After our weekend at the Rollo Bay Fiddle Festival, we took another “downtime” day at our cottage. I promised myself that I would open up my watercolors and do a bit of painting. Art helps me stop and really look at light and shadow, at color and movement. I lugged my chair out to what we called “The Point” and began.
Whenever I paint or draw, my inner critic is at the ready. I told myself, this is for me, no one else. I swirled my paintbrush in a teacup of water. Dabbed into a blue and then a bit of red. Not quite right? Dilute the color a bit. Absorb the previous attempt with a paper towel. See? No big deal. This is for me.
Painting is more meditative than taking a photo. I really look at the shape of the shadows, and how the sunlight plays on the grasses. I notice the variation of color among the wildflowers. I watch the sea breeze lift the spruce boughs.
Journaling is another way to pause and capture, especially emotion. Here is an excerpt from Lucy Maud Montgomery’s journal, written when she was 17 years old. In this entry, she shares her emotional response to the natural world.

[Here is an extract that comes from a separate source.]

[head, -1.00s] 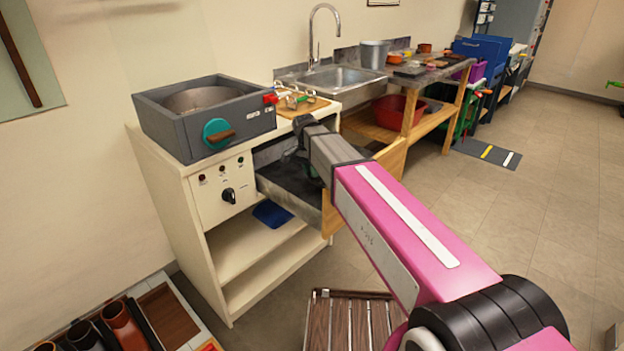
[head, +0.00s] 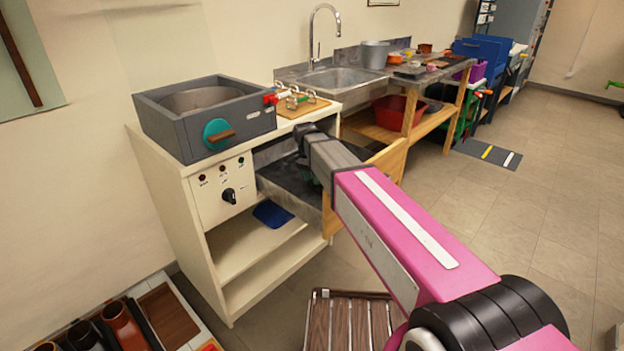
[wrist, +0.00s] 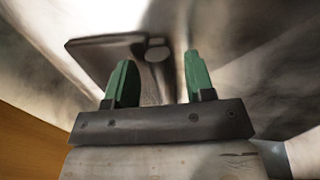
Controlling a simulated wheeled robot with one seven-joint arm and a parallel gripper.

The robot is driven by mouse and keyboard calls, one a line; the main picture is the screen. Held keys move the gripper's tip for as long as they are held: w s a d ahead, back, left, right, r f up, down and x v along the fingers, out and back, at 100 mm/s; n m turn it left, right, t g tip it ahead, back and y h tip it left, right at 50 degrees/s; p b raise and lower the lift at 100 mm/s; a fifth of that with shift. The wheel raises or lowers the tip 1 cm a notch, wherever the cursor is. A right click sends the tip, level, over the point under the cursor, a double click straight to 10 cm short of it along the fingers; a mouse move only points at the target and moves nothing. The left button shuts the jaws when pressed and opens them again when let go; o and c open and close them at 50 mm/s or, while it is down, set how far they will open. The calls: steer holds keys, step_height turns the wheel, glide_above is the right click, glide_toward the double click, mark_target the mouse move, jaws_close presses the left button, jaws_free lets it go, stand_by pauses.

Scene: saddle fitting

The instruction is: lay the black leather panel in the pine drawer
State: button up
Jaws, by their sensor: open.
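The pine drawer (head: 393,158) stands pulled out of the cream cabinet, with a wooden front and a grey, metallic-looking inside. My gripper (wrist: 160,68) has two green fingers, spread apart with nothing held between them. In the head view my pink and grey arm reaches over the drawer and hides most of the gripper and part of the drawer floor. A dark, flat, rectangular piece (wrist: 100,56) lies beyond the fingers in the wrist view, partly behind the left finger. It may be the black leather panel, but I cannot tell for certain.
A grey box-shaped unit (head: 208,117) with a teal knob stands on the cabinet top. A tray with metal fittings (head: 298,103) sits beside it. A sink (head: 345,78) is behind the drawer. A slatted wooden stool (head: 345,322) stands below.

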A glorious day this-mild and sunny; moreover it has been one of those rare ones when everything goes exactly right and life seems bright and serene. This morning I took a walk through the woods down to the spring-the loveliest spot. Oh, it was all so beautiful! The calm fresh loveliness of the woods seemed to enter into my very spirit with voiceless harmony-the harmony of clear blue skies, mossy trees and gleaming snow. All the little fears and chafings shrank into nothing and vanished. Standing there beneath that endless blue dome, deep with the breathing of universal space, I felt as if the worlds had a claim on my love-as if there were nothing of good I could not assimilate-no noble thought I could not re-echo. I put my arm around a lichened old spruce and laid my cheek against its rough side-it seemed like an old friend.

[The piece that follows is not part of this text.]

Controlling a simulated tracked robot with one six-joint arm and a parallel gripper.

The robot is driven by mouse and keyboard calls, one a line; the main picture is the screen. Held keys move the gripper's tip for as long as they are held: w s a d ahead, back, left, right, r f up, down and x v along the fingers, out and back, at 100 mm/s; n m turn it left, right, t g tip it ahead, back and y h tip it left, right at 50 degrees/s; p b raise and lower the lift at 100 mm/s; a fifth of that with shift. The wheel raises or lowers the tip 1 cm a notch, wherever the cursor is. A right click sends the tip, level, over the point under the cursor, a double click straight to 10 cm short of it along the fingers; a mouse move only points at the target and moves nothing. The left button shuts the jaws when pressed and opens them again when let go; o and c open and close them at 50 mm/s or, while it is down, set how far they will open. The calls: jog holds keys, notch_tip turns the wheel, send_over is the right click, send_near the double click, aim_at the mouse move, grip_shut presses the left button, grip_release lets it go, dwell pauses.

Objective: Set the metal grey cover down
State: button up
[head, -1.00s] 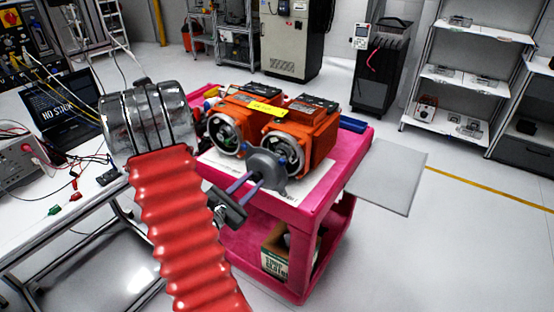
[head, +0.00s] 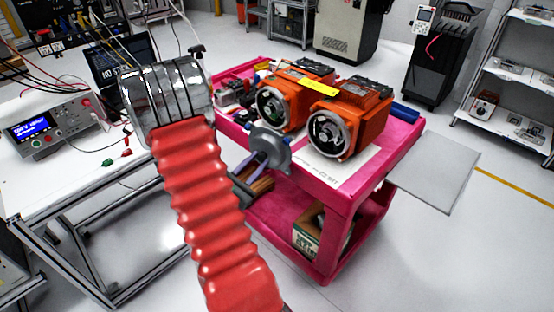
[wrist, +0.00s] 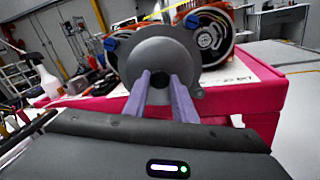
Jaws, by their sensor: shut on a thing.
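The metal grey cover (head: 270,145) is a round disc with small lugs, held upright at the near edge of the pink cart (head: 375,175). In the wrist view the cover (wrist: 160,57) faces me, and the purple fingers of my gripper (wrist: 160,82) are shut on its central hub. In the head view my gripper (head: 261,160) is at the cart's near left edge. Two orange servo motors (head: 283,98) (head: 350,118) stand on the cart with their round open ends toward me. The cover hides part of them in the wrist view.
A white sheet (head: 345,172) lies on the cart top in front of the motors. Small tools and parts crowd its left end (head: 238,93). A grey side leaf (head: 437,180) sticks out at right. A white workbench (head: 60,165) stands left.

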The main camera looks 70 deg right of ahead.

Lucy Maud Montgomery, The Complete Journals of L.M. Montgomery, The PEI Years, 1889-1900, entry dated March 16, 1892.
Lucy Maud Montgomery is speaking to my heart. My home is on a wooded hillside in Massachusetts. After spending hours with my face in a computer screen, I am grateful for the chance to rest my eyes on acres of green. Our time on the Island gave us an opportunity to gaze at the endless blue dome of the sky (not as visible in the woods) and vastness of the deep blue sea.
My little painting of the Cape Bear Lighthouse.